© Raul Canibano Courtesy Galerie NegPos
« L'atmosphère était si humide que les poissons auraient pu entrer par les portes et sortir par les fenêtres, naviguant dans les airs d'une pièce à l'autre. »
Gabriel Garcia Marquez – Cent ans de solitude
Lorsque l’on découvre les photographies de Raul Cañibano, on peut être subjugué par ce qu’elles nous donnent à voir. Que se passe-t-il donc dans ces images ? Leur sous-jacente nature surréaliste, la part d’ombre, leur structure interne, l’incongruité des sujets, tout dans ces images nous renvoie à l’étrangeté du monde. Plus de doute alors, le réel peut-être magique, quand il est ausculté par l’œil vif et acéré de ce photographe.
Son regard s’est formé et exercé dans la rue qui fait prendre aux choses et aux gens une vie aléatoire et biscornue. De ce fait, le regard de Raul Cañibano a du mal à percevoir le réel sous un seul angle, dans un seul plan et une seule durée. Complexes, ces images développent une existence propre et singulière et elles ne peuvent être rangées dans une catégorie ou dans une autre.
À la fois documentaires, anecdotiques, flexibles et surréelles, nous avons finalement affaire à des êtres autonomes et qui, plus que toutes autres représentations bidimensionnelles, nous regardent.
© Raul Canibano Courtesy Galerie NegPos
© Raul Canibano Courtesy Galerie NegPos
Du fond de la rue et du fond des campagnes surgissent des situations et des instants où nous pénétrons d’autres univers, souvent fantasmagoriques, parfois cauchemaresques. La traversée du tableau est complète et nous ne sommes pas loin des mondes oniriques, baroques et picturaux dressés par Emir Kusturica, David Lynch ou Peter Greenaway.
De l’esthétique de Raul Cañibano, nous pourrions dire que par certains aspects elle se rapproche de la photographie classique de rue en noir et blanc estampillée Magnum, mais ce serait trop simple et trop réducteur. C’est sans doute aussi cela la force des images de Cañibano : pas de mise en scène, pas de montages ou de modifications a posteriori. La « simple » collision de plusieurs facteurs : le(s) contenu(s), l’instant et le choix du cadrage sont les seuls causes de la richesse de l’image.

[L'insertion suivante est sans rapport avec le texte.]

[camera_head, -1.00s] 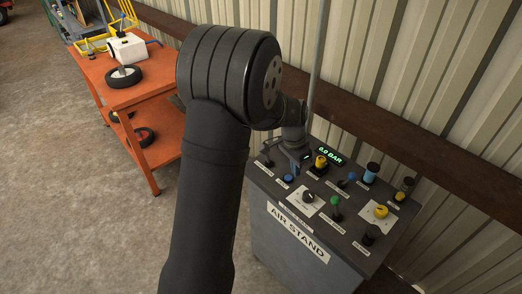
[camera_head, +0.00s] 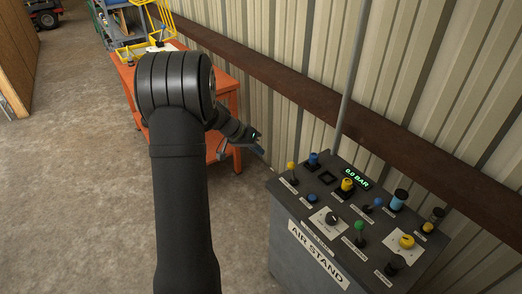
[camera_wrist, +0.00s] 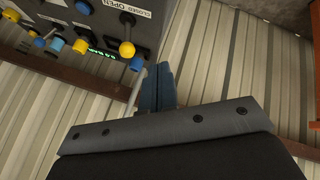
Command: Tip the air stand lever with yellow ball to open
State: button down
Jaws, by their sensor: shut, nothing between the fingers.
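The lever with the yellow ball (camera_head: 290,166) stands at the near left corner of the air stand's panel (camera_head: 325,195). In the wrist view its yellow ball (camera_wrist: 127,48) hangs from a dark stem beside a label reading CLOSED and OPEN. Which side it leans to is hard to tell. My gripper (camera_head: 259,150) is shut and empty, just left of the panel and apart from the lever. In the wrist view the shut blue-grey fingers (camera_wrist: 157,88) lie below and right of the ball, with a gap between.
A blue knob (camera_head: 313,159) and a yellow knob (camera_head: 347,184) stand close by among several other controls. The display (camera_head: 356,177) reads 0.0 BAR. A ribbed metal wall (camera_head: 440,90) with a brown rail is behind. An orange cart (camera_head: 228,95) stands behind my arm.

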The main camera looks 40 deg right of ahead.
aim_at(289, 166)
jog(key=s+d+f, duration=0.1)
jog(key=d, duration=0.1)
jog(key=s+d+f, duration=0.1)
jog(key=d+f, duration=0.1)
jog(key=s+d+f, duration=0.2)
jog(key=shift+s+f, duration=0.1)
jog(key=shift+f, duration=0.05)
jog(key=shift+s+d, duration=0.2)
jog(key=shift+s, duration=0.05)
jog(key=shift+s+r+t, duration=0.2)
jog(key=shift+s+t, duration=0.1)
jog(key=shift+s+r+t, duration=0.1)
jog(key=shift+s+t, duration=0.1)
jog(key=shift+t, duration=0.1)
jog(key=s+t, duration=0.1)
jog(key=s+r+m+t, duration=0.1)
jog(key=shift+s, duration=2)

Si l’on décrypte à présent point par point ce qui se produit dans les images les plus emblématiques de Cañibano, nous pouvons décomposer leur puissance active en ingrédients divers et hétérogènes.
En premier lieu, la composition. Construite avec une grande rigueur jusque dans sa périphérie, elle nous laisse souvent deviner un hors-champ. De fait, il règne dans ces photographies une sourde tension avec le réel, pleine de mystère et d’invisible. Cette composition est souvent structurée en un jeu de plans, qu’une importante profondeur de champ, qui « aligne » des réalités n’ayant a priori rien à voir entre elles, vient renforcer.

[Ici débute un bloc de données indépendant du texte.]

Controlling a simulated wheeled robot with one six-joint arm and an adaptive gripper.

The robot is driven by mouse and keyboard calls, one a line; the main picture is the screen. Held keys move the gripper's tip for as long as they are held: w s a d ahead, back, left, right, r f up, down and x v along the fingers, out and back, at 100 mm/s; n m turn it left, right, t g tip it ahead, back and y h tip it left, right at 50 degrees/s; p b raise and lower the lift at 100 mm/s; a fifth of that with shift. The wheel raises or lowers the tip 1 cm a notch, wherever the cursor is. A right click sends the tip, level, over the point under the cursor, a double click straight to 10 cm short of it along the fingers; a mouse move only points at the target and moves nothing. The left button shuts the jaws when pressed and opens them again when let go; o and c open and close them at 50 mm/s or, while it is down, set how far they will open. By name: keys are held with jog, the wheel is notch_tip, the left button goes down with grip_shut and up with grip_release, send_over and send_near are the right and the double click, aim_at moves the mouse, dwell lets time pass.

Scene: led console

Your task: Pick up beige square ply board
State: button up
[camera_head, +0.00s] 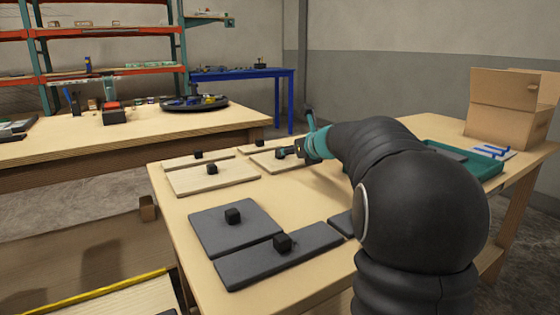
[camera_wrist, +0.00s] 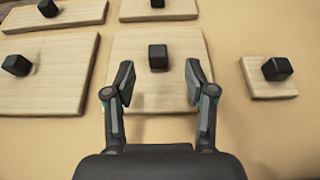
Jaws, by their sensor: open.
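In the wrist view my gripper (camera_wrist: 159,74) is open, with one finger on each side of a beige, roughly square ply board's black cube knob (camera_wrist: 158,56). The fingers are apart from the knob, which stands a little beyond the line between the tips. This middle board (camera_wrist: 150,98) lies flat below the gripper. A smaller beige square board (camera_wrist: 270,91) with its own black knob lies to the right. In the head view my gripper (camera_head: 289,153) is over the far part of the table, by a beige board (camera_head: 264,162); my arm hides part of that area.
More beige boards with knobs lie left (camera_wrist: 62,75), far left (camera_wrist: 80,15) and far middle (camera_wrist: 180,8) in the wrist view. Dark grey boards (camera_head: 215,238) lie at the table's near side. A green tray (camera_head: 480,168) and cardboard box (camera_head: 495,125) stand right.

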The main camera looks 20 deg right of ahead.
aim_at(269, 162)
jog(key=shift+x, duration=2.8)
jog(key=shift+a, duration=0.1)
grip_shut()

En deuxième lieu, le choix des sujets photographiés. L’énigme se révèle souvent épaisse lorsque l’identité des personnes est filtrée : regards barrés, grimages festifs ou masqués par les circonstances… Comme par exemple ce jeune aux lunettes de plongée, allongé et positionné au premier plan avec une incrustation en diagonale en bas et à droite de l’image. Ou bien ces autres, l’un le regard coupé par une feuille de canne, l’autre, un voile enroulé autour du visage, ou le corps entièrement masqué par un t-shirt substitut d’un abri, les ombres portées qui découpent leur propre matière… La dissimulation est un des attributs préférés des photographies de Cañibano et comme dans un jeu de poker menteur, les cartes ne sont jamais celles que nous attendions.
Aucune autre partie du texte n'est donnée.